Différends entre Frontenac et gouverneurs de la Nouvelle-France
Différend Frontenac – Perrot
Frontenac et gouverneurs : On sait que le gouverneur Perrot prenait avantage de sa charge pour promouvoir ses intérêts personnels. Faire la traite des fourrures, en marge des règlements et ordonnances. En dépit des multiples défenses aux coureurs de bois d’échanger des boissons enivrantes pour des fourrures. Un grand nombre continuaient toujours leur illicite mais payante industrie. D’affreux désordres se répétaient sans cesse parmi les nations sauvages.
Perrot eut toujours plusieurs coureurs de bois à son service. Il accordait à la moindre occasion de nouveaux « congés de traite » à ses affidés. Cela malgré toutes les défenses portées par le Conseil Souverain et le Conseil d’État du roi.

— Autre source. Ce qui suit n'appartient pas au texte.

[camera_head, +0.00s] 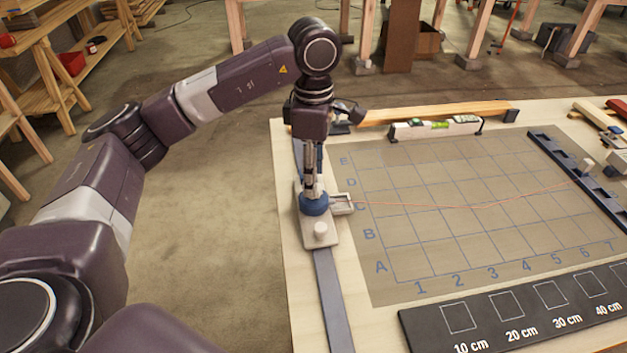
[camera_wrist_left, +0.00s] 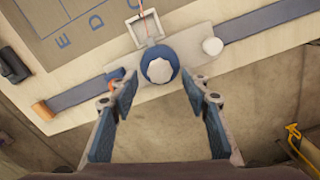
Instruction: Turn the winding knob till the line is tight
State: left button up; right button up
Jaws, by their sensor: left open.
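The blue winding knob (camera_head: 314,204) sits on a pale plate (camera_head: 322,241) at the table's left edge. In the left wrist view the knob (camera_wrist_left: 160,65) has a pale centre. A thin red line (camera_head: 430,206) runs from the small pale frame (camera_head: 342,204) beside the knob across the grid to the right. It bends near the middle rather than running straight. My left gripper (camera_head: 313,188) points down over the knob. In the left wrist view its fingers (camera_wrist_left: 160,86) are spread and empty, with the knob just beyond the tips. I cannot tell the height gap. My right gripper is out of view.
A white round peg (camera_head: 321,230) stands on the plate close to the knob. A blue-grey rail (camera_head: 333,300) runs along the edge. A spirit level (camera_head: 435,127) and wooden lath lie behind the grid board (camera_head: 420,250). A dark sample strip (camera_head: 480,325) lies in front.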

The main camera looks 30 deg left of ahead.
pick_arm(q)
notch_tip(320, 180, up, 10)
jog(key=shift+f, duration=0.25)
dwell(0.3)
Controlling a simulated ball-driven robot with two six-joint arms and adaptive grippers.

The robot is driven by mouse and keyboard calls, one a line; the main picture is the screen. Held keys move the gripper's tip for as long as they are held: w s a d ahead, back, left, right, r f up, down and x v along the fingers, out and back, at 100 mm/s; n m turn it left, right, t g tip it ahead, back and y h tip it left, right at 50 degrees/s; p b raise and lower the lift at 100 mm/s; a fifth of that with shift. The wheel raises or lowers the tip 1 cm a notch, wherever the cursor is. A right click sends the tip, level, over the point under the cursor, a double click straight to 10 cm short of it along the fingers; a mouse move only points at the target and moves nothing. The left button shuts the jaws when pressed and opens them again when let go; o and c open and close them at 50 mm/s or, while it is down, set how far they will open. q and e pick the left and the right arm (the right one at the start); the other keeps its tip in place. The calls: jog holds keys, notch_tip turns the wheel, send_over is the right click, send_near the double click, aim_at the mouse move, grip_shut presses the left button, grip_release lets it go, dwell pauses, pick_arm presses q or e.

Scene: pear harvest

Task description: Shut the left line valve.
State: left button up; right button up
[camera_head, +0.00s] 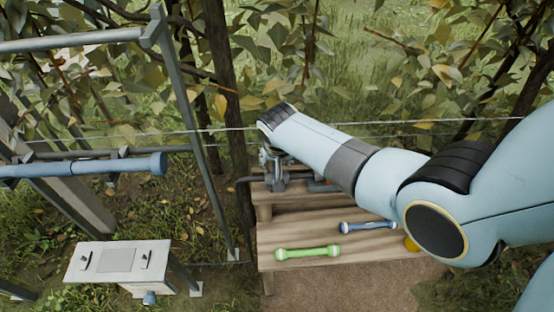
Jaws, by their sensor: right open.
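My right arm reaches in from the right across the bench. The gripper is open. I cannot make out the left line valve for certain; the gripper and forearm cover part of the pipework. I cannot tell whether the gripper touches anything there. My left gripper is not in view.
A green dumbbell-shaped piece (307,253) and a blue one (368,226) lie on the bench (290,234). An orange object (411,244) is partly hidden by my arm. A white box (117,262) and metal frame (184,95) stand left; a wire and foliage lie behind.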

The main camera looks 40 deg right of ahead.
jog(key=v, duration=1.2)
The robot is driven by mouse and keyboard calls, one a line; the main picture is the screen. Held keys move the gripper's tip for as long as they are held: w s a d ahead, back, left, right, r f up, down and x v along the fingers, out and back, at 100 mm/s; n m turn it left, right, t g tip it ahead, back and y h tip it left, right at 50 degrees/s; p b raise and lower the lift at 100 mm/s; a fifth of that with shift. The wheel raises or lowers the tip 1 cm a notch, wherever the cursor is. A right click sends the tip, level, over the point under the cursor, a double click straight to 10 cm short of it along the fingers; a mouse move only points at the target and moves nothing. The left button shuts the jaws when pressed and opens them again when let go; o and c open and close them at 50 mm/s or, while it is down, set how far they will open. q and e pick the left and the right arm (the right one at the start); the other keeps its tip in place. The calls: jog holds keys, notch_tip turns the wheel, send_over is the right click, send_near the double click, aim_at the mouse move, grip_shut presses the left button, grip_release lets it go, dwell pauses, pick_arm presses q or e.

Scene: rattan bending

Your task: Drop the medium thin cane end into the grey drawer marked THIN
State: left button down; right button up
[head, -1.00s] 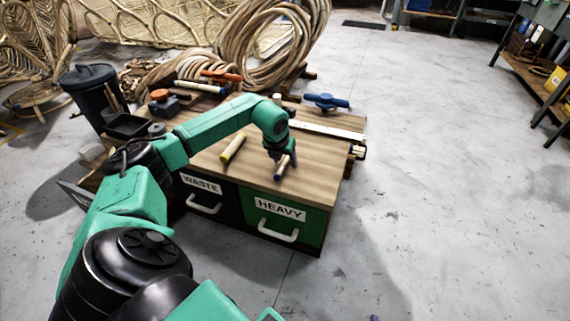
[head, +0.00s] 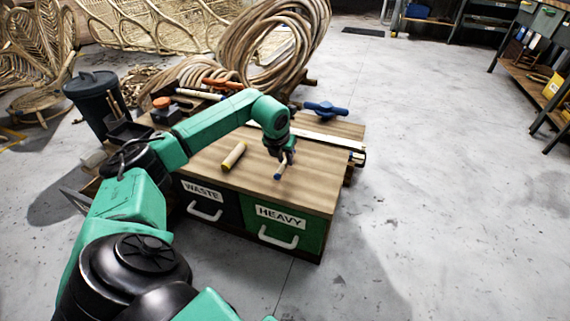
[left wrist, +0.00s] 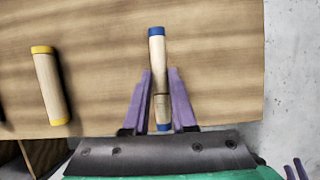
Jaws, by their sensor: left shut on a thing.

La justice parfois sévissait avec rigueur contre les contrevenants à la loi. (En 1674, la Justice condamne un coureur de bois, Jean Thomas dit le Breton, fut pendu à Québec. — Un autre, Guillaume Yvelin dit Crosson à faire amende honorable, la corde au cou, une torche ardente au poing, à genoux devant la porte du Château St-Louis. Puis on le mena assister à la pendaison de Thomas). Pourtant les abus continuaient toujours.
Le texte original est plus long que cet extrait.